There's an odd, listless quality to the entire post. Chait is normally an energetic and relentless debater. Here he just goes through the motions. He doesn't even bother to proof his prose (I'm pretty sure he either meant to say "the search...is futile"). He also makes a huge jump from the specific techniques Manzi is focusing on to "better systems." I'm pretty sure that Manzi believes better systems can improve the status quo; he just questions how big a role value-add metrics will play in those systems.

As for the case for longevity vs. value-added, I'll let Donald Rubin take it from here:
We do not think that their analyses are estimating causal quantities, except under extreme and unrealistic assumptions.
This is not to say that there isn't a case to be made for merit pay. I don't have any problem with rewarding teachers who do exceptional work, but the methods being discussed here are simply not the way to do it.

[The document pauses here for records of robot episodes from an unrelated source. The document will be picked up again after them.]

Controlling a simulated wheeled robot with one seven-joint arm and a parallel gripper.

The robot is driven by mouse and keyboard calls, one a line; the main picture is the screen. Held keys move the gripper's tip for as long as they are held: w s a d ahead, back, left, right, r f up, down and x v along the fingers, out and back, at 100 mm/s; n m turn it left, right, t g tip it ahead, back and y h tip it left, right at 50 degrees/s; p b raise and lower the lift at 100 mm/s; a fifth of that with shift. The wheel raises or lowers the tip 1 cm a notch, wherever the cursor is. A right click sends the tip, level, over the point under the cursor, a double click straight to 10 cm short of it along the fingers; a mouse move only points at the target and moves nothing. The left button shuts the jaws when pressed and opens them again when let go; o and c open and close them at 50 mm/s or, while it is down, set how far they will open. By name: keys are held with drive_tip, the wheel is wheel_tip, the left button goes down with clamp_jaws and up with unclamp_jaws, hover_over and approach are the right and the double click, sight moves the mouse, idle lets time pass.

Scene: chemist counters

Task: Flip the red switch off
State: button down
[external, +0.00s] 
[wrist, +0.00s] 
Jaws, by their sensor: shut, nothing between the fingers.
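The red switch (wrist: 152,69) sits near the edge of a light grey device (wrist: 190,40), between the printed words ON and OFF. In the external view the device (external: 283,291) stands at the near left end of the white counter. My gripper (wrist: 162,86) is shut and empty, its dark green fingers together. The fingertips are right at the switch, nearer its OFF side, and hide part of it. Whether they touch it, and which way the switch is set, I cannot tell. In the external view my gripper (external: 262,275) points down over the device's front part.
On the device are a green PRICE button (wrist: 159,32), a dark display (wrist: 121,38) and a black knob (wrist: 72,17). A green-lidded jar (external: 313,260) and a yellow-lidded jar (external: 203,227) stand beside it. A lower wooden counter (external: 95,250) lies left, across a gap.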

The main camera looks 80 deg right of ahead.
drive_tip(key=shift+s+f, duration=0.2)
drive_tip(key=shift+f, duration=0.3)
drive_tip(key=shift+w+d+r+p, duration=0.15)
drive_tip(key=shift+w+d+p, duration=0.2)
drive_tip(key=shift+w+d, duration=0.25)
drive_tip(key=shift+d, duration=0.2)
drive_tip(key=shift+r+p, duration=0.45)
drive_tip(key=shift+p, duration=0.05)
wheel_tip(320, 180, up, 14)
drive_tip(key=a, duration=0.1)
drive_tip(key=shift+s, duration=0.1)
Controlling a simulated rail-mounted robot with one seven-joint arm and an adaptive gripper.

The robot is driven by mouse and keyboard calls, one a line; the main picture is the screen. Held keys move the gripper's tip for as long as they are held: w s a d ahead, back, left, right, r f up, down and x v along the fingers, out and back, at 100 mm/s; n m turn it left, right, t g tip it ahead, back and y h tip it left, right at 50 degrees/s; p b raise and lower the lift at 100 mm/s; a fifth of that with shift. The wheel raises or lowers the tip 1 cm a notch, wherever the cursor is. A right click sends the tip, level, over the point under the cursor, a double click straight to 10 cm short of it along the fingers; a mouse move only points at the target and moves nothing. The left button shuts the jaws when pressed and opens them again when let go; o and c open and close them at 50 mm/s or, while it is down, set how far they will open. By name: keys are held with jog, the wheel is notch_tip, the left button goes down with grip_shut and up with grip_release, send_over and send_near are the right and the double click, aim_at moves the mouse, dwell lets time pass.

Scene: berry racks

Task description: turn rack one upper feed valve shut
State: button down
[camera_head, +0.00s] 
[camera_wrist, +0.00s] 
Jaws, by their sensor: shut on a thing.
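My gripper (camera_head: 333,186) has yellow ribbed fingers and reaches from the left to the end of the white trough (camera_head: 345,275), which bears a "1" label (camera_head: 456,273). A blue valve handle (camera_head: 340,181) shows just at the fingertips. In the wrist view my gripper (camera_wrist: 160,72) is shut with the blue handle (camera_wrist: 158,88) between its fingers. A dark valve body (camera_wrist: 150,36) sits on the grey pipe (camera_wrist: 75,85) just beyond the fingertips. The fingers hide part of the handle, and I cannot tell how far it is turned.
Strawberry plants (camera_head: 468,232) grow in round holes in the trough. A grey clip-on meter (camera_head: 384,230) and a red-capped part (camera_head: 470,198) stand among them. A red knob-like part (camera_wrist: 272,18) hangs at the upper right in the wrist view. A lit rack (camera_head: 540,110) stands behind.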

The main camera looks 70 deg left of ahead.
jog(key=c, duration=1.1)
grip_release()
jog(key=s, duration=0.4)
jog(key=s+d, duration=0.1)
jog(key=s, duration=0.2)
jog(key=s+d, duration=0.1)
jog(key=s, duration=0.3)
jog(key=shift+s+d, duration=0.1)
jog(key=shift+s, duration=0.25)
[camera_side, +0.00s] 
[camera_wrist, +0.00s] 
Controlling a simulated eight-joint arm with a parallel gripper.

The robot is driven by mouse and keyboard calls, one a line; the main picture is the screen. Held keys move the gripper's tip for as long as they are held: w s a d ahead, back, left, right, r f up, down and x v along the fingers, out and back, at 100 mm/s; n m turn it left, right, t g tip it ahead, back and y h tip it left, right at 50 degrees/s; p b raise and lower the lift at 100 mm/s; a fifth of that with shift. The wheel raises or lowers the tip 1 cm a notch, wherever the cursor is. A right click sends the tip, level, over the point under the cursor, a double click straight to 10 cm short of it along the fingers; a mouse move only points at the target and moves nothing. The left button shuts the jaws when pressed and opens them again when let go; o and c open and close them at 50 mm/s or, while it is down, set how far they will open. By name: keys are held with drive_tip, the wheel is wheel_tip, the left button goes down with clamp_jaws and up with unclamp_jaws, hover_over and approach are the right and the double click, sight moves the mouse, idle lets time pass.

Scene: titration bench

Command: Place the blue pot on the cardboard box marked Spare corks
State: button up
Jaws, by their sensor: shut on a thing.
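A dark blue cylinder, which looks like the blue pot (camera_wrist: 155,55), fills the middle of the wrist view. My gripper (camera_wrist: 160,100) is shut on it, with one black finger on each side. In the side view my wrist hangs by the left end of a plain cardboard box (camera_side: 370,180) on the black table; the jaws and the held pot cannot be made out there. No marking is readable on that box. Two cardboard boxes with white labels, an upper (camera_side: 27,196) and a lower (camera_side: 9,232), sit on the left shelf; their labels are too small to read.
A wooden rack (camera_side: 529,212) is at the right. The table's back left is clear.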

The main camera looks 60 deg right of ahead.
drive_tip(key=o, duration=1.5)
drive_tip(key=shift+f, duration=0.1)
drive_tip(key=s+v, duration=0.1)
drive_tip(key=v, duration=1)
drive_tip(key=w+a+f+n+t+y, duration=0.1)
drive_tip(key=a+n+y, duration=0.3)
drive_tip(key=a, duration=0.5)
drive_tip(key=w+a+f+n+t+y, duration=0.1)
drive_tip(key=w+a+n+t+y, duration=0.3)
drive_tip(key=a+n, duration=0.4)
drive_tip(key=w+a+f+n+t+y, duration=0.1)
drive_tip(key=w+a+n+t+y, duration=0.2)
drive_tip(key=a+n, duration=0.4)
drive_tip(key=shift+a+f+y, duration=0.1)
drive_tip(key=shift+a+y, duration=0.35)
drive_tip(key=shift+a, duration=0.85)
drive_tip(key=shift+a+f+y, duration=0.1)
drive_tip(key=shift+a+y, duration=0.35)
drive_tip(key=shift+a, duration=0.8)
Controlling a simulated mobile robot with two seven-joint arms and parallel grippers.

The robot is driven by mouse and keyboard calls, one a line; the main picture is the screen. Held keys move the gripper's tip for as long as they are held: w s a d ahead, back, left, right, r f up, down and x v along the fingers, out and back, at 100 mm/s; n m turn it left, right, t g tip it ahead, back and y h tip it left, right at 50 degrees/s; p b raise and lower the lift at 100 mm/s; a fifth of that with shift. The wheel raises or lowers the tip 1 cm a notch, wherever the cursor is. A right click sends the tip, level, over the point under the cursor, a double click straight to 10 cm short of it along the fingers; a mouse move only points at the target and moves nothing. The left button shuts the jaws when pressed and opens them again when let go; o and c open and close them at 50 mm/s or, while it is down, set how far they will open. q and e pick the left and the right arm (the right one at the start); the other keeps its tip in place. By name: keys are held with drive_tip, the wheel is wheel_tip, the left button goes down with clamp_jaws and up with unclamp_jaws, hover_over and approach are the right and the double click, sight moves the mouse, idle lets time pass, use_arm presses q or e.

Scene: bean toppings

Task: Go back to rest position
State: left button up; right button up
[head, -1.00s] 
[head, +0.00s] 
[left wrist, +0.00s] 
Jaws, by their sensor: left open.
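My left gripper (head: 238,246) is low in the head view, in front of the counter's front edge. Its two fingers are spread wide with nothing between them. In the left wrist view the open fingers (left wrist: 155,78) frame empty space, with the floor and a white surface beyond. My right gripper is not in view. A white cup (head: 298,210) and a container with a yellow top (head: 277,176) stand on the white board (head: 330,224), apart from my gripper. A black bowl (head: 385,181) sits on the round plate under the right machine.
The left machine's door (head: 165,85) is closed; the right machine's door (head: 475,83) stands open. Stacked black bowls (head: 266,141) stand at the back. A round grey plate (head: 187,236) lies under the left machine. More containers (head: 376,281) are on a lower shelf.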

Chait's third point runs along similar lines:
3. In general, he's fitting this issue into his "progressives are too optimistic about the potential to rationalize policy" frame. I think that frame is useful -- indeed, of all the conservative perspectives on public policy, it's probably the one liberals should take most seriously. But when you combine the fact that the status quo system is demonstrably terrible, that nobody is trying to devise a formula to control the entire teacher evaluation process, and that nobody is promising the "silver bullet" he assures us doesn't exist, his argument has a bit of a straw man quality.
More argument by adverb and a strange double straw man (straw-straw man? straw straw man man?) continued from the soon-to-be-discussed point 2. The first 'nobody' is doubtful; Chait seems to jump from the fact that no state currently bases evaluations primarily on value-added metrics to the conclusion that no one is even looking into the possibility. The second 'nobody' is just plain wrong; many reform movement followers have so much faith in the silver bullet status of value-added metrics that they have seriously proposed firing more than half of our teachers based on that one number.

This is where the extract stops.